**Short exercise**
Scan the material and copy every line in which "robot" appears.

**Available data**
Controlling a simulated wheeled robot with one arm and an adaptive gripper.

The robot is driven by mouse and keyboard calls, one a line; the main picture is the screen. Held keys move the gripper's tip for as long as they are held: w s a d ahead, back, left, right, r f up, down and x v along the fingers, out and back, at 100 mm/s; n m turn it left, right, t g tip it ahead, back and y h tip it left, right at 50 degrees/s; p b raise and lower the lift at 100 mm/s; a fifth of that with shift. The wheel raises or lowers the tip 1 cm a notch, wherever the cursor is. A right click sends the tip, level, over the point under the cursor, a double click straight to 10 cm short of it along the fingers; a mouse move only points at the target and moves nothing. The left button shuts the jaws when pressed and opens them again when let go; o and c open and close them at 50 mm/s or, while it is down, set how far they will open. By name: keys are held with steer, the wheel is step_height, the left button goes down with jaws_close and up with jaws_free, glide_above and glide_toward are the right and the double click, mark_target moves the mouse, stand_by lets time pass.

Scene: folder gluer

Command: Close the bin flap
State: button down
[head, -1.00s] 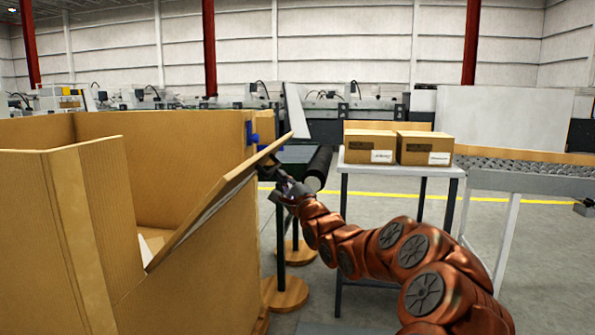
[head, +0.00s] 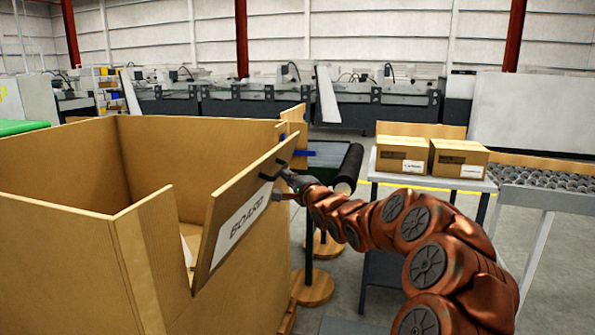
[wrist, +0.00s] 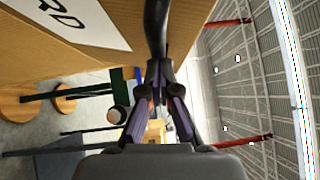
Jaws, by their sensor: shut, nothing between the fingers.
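The bin (head: 65,170) is a large open-topped brown box at the left of the head view. Its flap (head: 232,192), labelled BOARD, stands at the bin's right side, tilted a little, with a gap between its left edge and the bin wall. The flap's outer face and label also show at the top left of the wrist view (wrist: 120,25). My gripper (head: 276,178) is shut and empty at the outer face of the flap, near its upper right part. In the wrist view the fingers (wrist: 158,75) meet beside the flap; I cannot tell whether they touch it.
A blue part (head: 305,153) sits at the bin's far right corner beside a wooden piece (head: 294,122). A black roller (head: 349,168) is behind my gripper. A table (head: 400,180) with two cartons and a roller conveyor (head: 550,180) stand to the right.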

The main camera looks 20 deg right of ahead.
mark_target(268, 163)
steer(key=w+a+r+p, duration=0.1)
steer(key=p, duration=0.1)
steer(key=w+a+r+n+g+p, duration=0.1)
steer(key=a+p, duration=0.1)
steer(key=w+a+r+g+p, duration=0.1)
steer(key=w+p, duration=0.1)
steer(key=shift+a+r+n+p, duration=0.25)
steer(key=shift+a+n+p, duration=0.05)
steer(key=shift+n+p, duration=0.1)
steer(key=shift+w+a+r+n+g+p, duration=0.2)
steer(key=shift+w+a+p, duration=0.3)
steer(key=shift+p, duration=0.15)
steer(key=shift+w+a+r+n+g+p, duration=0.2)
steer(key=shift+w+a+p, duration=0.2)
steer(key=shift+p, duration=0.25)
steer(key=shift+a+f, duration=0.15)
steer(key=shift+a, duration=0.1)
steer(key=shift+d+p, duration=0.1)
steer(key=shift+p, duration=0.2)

**Solution for this exercise**
Controlling a simulated wheeled robot with one arm and an adaptive gripper.
The robot is driven by mouse and keyboard calls, one a line; the main picture is the screen. Held keys move the gripper's tip for as long as they are held: w s a d ahead, back, left, right, r f up, down and x v along the fingers, out and back, at 100 mm/s; n m turn it left, right, t g tip it ahead, back and y h tip it left, right at 50 degrees/s; p b raise and lower the lift at 100 mm/s; a fifth of that with shift. The wheel raises or lowers the tip 1 cm a notch, wherever the cursor is. A right click sends the tip, level, over the point under the cursor, a double click straight to 10 cm short of it along the fingers; a mouse move only points at the target and moves nothing. The left button shuts the jaws when pressed and opens them again when let go; o and c open and close them at 50 mm/s or, while it is down, set how far they will open. By name: keys are held with steer, the wheel is step_height, the left button goes down with jaws_close and up with jaws_free, glide_above and glide_toward are the right and the double click, mark_target moves the mouse, stand_by lets time pass.

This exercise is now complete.